Una piazza, quella di Santa Croce a Firenze, che Sabato ha manifestato a favore dell’Ucraina, che in queste settimane sta vivendo le ore più buie della sua storia a causa dell’invasione russa. Una piazza “non equidistante” che distingue chiaramente chi è l’aggressore e chi è l’aggredito. Una piazza stracolma di donne e uomini, di politici di vari schieramenti, una piazza colorata, viva e solidale che chiede la Pace ma non è disposta ad accettare la pax putiniana.
Era importante esserci, e noi c’eravamo. Buona Destra era presente perché ci sono momenti nella storia in cui una forza politica deve scegliere senza alcuna ambiguità da che parte stare. Perché l’ignavia, il terzismo ipocrita, di fronte ai gravi fatti in Ucraina, assumono i colori tristi della contiguità e quindi della complicità. E noi questo non lo accettiamo. Nel nostro Manifesto valoriale abbiamo scritto chiaramente che ci impegniamo a dire la verità. E questa verità, oggi più che mai dobbiamo gridarla forte per farla udire ovunque. Di fronte alle sirene filoputiniane che dopo anni e anni di propaganda stanno raccogliendo i loro “frutti” malati.

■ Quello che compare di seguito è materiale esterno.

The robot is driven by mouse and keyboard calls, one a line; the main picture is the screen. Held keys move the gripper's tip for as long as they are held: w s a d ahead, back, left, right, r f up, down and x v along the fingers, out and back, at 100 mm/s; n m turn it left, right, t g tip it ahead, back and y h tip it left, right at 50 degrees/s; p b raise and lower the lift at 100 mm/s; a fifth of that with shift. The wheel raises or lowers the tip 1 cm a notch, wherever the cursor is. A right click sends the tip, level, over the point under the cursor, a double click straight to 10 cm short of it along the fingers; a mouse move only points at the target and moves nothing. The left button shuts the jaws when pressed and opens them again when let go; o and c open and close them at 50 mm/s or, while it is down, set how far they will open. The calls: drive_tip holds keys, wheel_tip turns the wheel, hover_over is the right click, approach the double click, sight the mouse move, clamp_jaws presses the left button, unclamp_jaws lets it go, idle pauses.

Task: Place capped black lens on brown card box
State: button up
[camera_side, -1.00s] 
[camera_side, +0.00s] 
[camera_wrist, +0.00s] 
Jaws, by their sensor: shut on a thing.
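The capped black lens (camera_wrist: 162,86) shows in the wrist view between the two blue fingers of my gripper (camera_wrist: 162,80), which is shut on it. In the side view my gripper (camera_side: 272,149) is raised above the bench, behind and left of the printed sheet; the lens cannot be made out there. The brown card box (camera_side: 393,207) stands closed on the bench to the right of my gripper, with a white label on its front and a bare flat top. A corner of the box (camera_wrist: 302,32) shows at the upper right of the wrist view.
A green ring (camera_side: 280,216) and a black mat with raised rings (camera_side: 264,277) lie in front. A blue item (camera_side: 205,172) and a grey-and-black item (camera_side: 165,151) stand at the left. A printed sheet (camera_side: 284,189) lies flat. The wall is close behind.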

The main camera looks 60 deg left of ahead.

Tesi irricevibili che ammantano dietro un pacifismo di facciata una fondamentale ipocrisia di fondo. Tesi di chi è ben disposto a barattare il proprio sostegno a favore dell’Ucraina per evitare il taglio delle forniture russe. Come se la libertà fosse negoziabile! Come se non potessimo sacrificare qualcosa della nostra comoda equidistanza per un ideale più grande di libertà. Prospettiva allibente in generale, ma totalmente inaccettabile per chi proviene da destra.
La Destra o è libertà o non è! Ecco perché, come Buona Destra combattiamo nettamente il “partito della resa”, cioè coloro i quali, di fronte alla tragedia del popolo ucraino, si affannano a riconoscere le presunte ragioni della Russia, o, spudoratamente, nella convinzione che “tanto Putin vincerà”, ritengono sia meglio assecondarlo. O ancora – nella versione soft – coloro che invocano una resa umanitaria perché resistere all’invasore aumenta i morti ucraini.
Costoro, e qui sta il paradosso, non esitano a incolpare Zelensky, reo di non volersi arrendere di fronte a un atto di aggressione che, bisogna ricordare, è immotivato e non giustificabile da nessun punto di vista. Ecco, a Firenze, ieri, in un commovente collegamento, proprio il Presidente Zelensky ci ha ricordato la verità più semplice, quasi banale: a Kiev in queste ore non si difende solo l’Ucraina, ma si difende l’Europa, i suoi valori e i suoi ideali, attaccati frontalmente dall’espansionismo neo-imperiale russo di chi pensa di poter far tornare indietro l’orologio della storia di secoli.
Oggi, invece, uomini e donne ucraini combattono per la loro terra ma, in realtà, combattono anche per la nostra terra. Combattono per loro, ma al contempo combattono per noi. Perché dal 14 Febbraio gli europei sono ucraini e gli ucraini sono europei. Ucraina frontiera e trincea d’Europa da difendere in ogni modo. Noi tutti vorremmo la pace, vorremmo che questo massacro finisse. Ma non possiamo dimenticare le parole di Gandhi, il quale in un celebre articolo sul Young India del 11 agosto del 1920 scrisse “Credo che nel caso che l’unica scelta possibile fosse quella tra la codardia e la violenza, io consiglierei la violenza”. Di questo si tratta oggi.
Come poter trattare con chi accetta solo la resa incondizionata? Certo, non dobbiamo arrenderci, dobbiamo continuare a perseguire con forza i canali diplomatici e le sanzioni nei confronti della Russia per arrivare a una tregua che però consenta vere trattative di pace (non quelle invocate dai filoputiniani di casa nostra). Quello che non possiamo né dobbiamo fare, è cedere alla vigliaccheria ipocrita e di comodo di chi, per mantenere i propri agi, fa strame della libertà e della democrazia.
Questo il senso della manifestazione di ieri, in apparenza uguale a tante precedenti manifestazioni pacifiste, ma al contempo, così profondamente diversa. Da Firenze, per un giorno capitale morale d’Europa, è arrivato un segnale forte deciso e inequivocabile. A favore dell’Ucraina e mai “equidistanti”. Era importante essere in quella piazza, e noi c’eravamo!